== GIVEN ENTRIES

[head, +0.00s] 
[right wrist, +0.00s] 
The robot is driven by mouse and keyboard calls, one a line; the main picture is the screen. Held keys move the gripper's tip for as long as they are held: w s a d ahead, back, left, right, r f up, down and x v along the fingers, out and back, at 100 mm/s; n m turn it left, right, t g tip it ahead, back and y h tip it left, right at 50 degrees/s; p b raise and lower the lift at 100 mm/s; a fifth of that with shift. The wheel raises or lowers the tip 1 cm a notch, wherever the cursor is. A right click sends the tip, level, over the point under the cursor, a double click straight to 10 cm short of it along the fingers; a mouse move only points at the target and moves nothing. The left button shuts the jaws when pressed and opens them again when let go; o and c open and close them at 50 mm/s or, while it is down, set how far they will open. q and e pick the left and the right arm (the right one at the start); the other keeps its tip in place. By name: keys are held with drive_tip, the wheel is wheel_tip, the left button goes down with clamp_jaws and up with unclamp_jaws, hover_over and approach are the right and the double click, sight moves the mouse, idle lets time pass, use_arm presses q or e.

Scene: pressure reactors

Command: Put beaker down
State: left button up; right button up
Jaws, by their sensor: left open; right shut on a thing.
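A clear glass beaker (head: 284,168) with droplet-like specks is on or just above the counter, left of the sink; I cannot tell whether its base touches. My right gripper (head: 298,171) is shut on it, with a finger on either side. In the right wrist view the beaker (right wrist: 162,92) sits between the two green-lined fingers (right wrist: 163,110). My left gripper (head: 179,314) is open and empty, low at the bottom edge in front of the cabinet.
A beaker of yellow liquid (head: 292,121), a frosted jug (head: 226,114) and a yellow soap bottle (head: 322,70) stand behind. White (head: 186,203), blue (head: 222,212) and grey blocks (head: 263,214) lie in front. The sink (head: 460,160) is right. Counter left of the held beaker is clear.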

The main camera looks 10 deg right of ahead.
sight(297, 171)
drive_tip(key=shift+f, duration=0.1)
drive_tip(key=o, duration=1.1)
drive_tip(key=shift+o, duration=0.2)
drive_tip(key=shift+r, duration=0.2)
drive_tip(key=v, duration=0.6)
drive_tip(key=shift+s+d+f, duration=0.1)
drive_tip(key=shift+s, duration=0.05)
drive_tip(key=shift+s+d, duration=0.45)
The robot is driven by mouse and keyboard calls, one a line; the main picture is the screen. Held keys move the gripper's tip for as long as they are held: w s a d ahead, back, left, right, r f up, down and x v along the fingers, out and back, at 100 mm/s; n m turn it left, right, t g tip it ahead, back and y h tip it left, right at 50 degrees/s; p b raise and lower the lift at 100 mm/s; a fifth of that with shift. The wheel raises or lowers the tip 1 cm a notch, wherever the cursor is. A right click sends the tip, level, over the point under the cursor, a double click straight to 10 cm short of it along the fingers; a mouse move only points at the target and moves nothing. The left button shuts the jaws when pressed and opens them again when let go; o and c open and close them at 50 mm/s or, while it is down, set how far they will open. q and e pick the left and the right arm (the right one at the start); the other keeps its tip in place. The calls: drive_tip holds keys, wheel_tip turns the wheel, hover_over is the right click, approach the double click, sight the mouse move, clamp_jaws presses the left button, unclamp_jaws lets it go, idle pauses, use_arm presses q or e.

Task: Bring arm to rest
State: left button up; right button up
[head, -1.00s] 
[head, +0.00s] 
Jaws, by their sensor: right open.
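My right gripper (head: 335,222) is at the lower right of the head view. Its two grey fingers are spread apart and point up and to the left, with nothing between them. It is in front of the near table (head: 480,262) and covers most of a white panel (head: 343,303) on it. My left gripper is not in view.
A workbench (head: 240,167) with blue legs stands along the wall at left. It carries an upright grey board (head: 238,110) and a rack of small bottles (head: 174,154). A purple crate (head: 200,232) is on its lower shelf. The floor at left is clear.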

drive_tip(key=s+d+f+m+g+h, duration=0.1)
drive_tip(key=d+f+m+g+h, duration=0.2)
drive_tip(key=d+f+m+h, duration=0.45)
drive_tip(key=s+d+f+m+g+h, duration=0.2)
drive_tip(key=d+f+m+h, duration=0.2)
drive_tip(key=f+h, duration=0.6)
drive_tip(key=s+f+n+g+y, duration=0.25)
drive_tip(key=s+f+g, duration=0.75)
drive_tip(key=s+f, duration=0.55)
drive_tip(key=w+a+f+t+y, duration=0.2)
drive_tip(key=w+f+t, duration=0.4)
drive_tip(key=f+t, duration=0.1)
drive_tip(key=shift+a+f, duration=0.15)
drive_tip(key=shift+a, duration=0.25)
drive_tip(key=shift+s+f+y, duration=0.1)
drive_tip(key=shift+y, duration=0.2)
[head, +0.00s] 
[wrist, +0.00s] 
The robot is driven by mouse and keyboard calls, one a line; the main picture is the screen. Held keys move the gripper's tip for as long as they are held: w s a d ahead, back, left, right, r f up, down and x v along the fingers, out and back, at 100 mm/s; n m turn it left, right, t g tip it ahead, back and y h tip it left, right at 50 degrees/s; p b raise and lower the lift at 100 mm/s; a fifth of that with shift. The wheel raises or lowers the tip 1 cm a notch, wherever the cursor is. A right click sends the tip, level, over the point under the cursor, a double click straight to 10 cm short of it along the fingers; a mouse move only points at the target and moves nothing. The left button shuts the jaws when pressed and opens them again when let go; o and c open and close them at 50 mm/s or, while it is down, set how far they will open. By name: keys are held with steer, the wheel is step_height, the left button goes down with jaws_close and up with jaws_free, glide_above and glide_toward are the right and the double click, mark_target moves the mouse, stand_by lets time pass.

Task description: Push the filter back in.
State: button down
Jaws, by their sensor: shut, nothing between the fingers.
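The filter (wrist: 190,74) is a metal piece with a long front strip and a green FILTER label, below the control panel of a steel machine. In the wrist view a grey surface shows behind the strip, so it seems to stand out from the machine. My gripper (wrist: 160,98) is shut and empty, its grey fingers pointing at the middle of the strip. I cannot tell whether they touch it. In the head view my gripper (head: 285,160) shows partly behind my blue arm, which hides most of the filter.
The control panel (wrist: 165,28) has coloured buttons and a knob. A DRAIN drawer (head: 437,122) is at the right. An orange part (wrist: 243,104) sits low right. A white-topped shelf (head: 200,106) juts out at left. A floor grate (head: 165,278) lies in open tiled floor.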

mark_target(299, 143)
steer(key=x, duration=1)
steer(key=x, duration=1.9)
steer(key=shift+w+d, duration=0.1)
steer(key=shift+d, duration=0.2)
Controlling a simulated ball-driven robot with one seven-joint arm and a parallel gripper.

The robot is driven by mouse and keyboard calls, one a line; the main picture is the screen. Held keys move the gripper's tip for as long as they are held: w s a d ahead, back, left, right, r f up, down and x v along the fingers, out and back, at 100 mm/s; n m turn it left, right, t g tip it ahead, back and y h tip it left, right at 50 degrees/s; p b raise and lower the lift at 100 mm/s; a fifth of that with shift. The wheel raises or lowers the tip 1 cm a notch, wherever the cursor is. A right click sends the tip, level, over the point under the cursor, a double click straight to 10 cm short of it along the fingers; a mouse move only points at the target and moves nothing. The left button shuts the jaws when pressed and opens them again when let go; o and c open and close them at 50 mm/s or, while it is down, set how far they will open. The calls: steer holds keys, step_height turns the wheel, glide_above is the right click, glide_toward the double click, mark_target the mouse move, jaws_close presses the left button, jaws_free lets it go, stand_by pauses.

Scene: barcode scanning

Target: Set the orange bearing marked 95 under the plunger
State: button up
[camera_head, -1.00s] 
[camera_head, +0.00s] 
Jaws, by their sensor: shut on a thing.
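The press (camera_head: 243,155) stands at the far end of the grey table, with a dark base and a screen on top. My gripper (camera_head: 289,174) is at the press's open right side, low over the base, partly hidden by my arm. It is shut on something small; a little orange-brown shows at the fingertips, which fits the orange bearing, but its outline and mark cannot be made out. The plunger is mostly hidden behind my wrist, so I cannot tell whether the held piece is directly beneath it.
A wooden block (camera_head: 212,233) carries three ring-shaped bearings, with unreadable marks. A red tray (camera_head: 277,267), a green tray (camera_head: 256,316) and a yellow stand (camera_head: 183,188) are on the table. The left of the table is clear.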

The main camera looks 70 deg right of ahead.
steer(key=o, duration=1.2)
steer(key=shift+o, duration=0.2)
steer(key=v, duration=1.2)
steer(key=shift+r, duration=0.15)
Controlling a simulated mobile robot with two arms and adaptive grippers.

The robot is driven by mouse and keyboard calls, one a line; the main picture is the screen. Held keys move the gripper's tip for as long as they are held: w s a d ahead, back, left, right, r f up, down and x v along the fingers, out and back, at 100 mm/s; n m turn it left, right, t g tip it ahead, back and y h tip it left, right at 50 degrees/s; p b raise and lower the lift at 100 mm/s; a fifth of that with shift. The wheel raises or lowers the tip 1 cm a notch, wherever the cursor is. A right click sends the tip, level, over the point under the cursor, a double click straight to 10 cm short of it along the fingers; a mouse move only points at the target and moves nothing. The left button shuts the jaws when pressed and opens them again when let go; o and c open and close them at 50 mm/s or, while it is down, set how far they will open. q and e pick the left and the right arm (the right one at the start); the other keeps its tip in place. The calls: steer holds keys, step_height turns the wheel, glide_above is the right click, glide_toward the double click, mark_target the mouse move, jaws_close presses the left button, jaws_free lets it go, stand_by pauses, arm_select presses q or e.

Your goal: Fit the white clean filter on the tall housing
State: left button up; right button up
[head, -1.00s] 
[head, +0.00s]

====

### EXERCISE REQUIREMENTS
In the listing above, find the lines holding the word "Scene" and copy them.

### TASK ANSWER
Scene: pressure reactors
Scene: barcode scanning

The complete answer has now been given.